Мой спутник вышел в коридор, когда началась проверка в нашем вагоне, о чём-то говорил с патрулем, даже шутил, как мне показалось. Затем военные вошли в купе, проверили документы всех находящихся в нём пассажиров, что-то отметили в них и без всяких замечаний удалились. Я с облегчением посмотрела на профессора и с удивлением заметила испарину на его лбу.
В Москве, как было обещано, Краеву удалось прописать меня в квартире, занимаемой его семьёй (жена и сын). Как он этого добился, я не знаю. Всё это было на грани чуда. Но, вернувшись из милиции, он протянул мне мой паспорт, в котором был штамп о прописке.
Через несколько дней я уже начала работать в МВМФ, приезжая в пригород только вечером. Жена Краева была формально очень вежлива и даже кормила меня обедами. Но квартира была очень маленькая, и я чувствовала всю неловкость ситуации, тем более что Краев начал проявлять ко мне явно повышенное внимание. Тогда я решила, что, имея прописку в паспорте, я уже могу попросить Капиц разрешения пожить у них несколько месяцев до моего отъезда в Ленинград.
Объяснившись с Краевым, я переехала на Воробьёвы горы, где они жили, и продолжала работать в МВМФ. Весной 1944 года я уехала в составе подразделения, в которое была зачислена, в Ленинград, где начала работу в Научно-исследовательском минно-торпедном институте (НИМТИ).
Вдогонку Лёня Капица (племянник Петра Леонидовича Капицы), с которым у меня ещё до войны сложились добрые дружеские отношения, послал мне шутливое четверостишие, на которые он был великий мастер.
Лера — переводчица,
Лера — краснофлотчица,
И в НИМТИ-мной обстановке
С ней работать хочется.
Разминирование Финского залива
Из моей деятельности в Научно-исследовательском минно-торпедном институте (НИМТИ) я решила написать только о работе в Кронштадте и о том, как меня чуть не объявили врагом народа, так как я действительно умудрилась устроить пожар в военном Институте — и это во время войны.

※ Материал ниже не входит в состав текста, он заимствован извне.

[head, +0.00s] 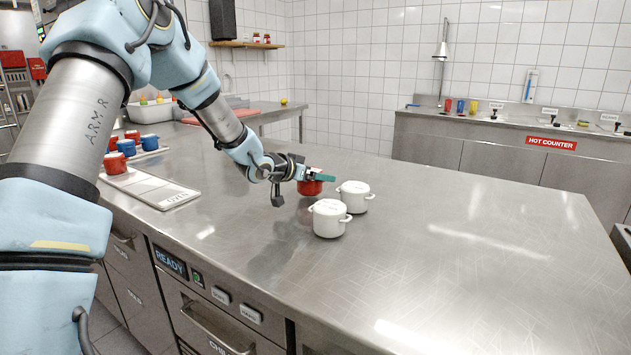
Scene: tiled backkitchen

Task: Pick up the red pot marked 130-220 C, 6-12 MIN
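A small red pot (311,188) stands on the steel counter, partly hidden by my gripper. Any marking on it cannot be read here. My gripper (321,177) reaches in from the left, its green fingers at the top of this red pot. I cannot tell whether the fingers touch it or how far apart they are. More red pots (114,163) stand at the left with blue ones, partly hidden behind my arm; no writing on them is legible.
Two white lidded pots (329,219) (355,197) stand close to the right of and in front of the red pot. A labelled flat tray (165,194) lies at the left. The counter's right half (480,250) is clear. A hot counter (551,142) runs along the back wall.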

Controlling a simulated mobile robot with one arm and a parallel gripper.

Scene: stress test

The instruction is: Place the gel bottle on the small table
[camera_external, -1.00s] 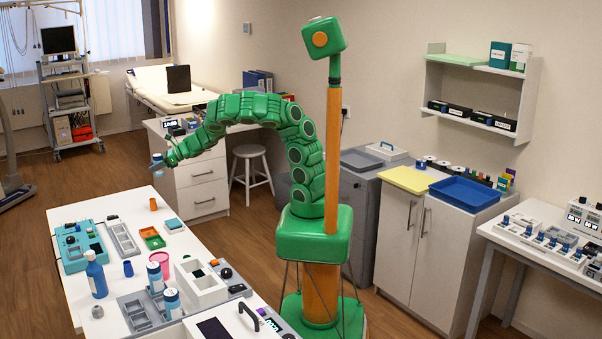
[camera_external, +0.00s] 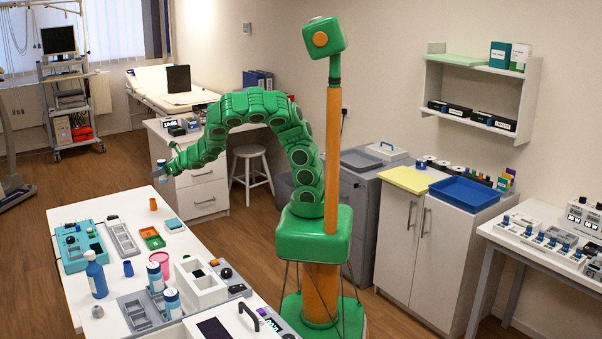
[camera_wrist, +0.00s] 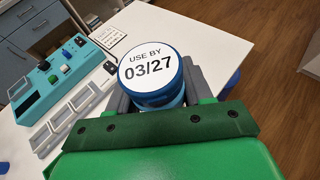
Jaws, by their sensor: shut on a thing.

Работа, в которой я принимала участие, заключалась в разминировании акватории Финского залива, базируясь на подразделении в Кронштадте. Так как сотрудников в лаборатории было очень мало, то летом 1944 года туда была направлена и я. Стояла тёплая и даже жаркая погода, и первое, что я сделала там и что было для меня просто праздником, — я впервые, после многолетнего перерыва, вдоволь поплавала в морских просторах Финского залива. В течение всего пребывания в Кронштадте в любое свободное от работы время меня можно было найти либо на берегу, либо в водах Финского залива. На вопросы друзей в Ленинграде обо мне кратко отвечали: «Не просыхает».
На следующий день после моего приезда в Кронштадт состоялось моё боевое крещение. Разрешение на моё участие в рейсе подводной лодки с целью обнаружения магнитных мин и их взрыва на расстоянии было получено. Однако хмурое выражение лица капитана и весьма сдержанное приветствие давали ясно понять, что моё появление на лодке, идущей на боевое задание, ему явно не нравилось. Да и морские приметы, прямо связывающие «неприятности», возникающие на кораблях с присутствием на них женщин, по-видимому, влияли на его настроение.
Так или иначе, я вместе с одним сотрудником лаборатории спустилась в лодку и прошла в её передний носовой отсек, где была установлена аппаратура. Наш отсек, как и все другие, глухо задраивались между собой при погружении.
В моей памяти до сих пор не изгладились нежные, но и угрожающие своим мягким урчанием, булькающие звуки, которые явственно слышались в последние мгновения погружения корпуса лодки под поверхность моря. Мне стало страшно и как-то неуютно в нашем отсеке.
Но мой коллега, не теряя времени, проверял аппаратуру и велел следить за всем, что он делал, а главное, непременно задавать вопросы, если что-то непонятно. Конечно, я заранее была подготовлена к этой работе по схемам, инструкциям, но в реальном боевом походе я принимала участие впервые.
Не вдаваясь в детали, существо дела состояло в том, чтобы, выбрав по возможности правильное расстояние до мины (то есть расстояние, на котором было безопасно находиться, но всё ещё эффективное по воздействию на неё), послать сигнал, который должен был взорвать мину.
Моряки говорили, что некоторые участки Финского залива были столь плотно заминированы, что напоминали, по их образному сравнению, «суп с клёцками». Эта ситуация на самом деле была хитрым обманом, в раскрытии которого неожиданно косвенным образом довелось вскоре участвовать и мне. После ряда боевых выходов в Финский залив я уже не так волновалась и часто принимала решения сама — но в присутствии моего коллеги.
Возвратясь на берег, мы обычно шли в специальную столовую, носившую название «подплав», где питался офицерский состав подводного флота. Здесь царила обстановка полной разрядки напряжения после боевых выходов. То тут, то там раздавались всплески громкого смеха, иногда слышались песни. Каждый столик был закреплён за составом команды определённой лодки, и соседние столики делились между собой впечатлениями о последних событиях в походе. При этом вскоре устанавливались тёплые, дружественные отношения даже с временным прикомандированным составом — в который входила и я.
Но война и здесь давала себя знать зловещей тишиной, которая воцарялась во время обеда на «подплаве», когда одна из ушедших в поход лодок не возвращалась назад в порт. Ближайший к нам столик был занят офицерами «Щуки» — большой по тем временам подводной лодки, капитан которой Николай Иванович был одним из самых обаятельных, тёплых и остроумных людей, которых мне довелось встретить в жизни.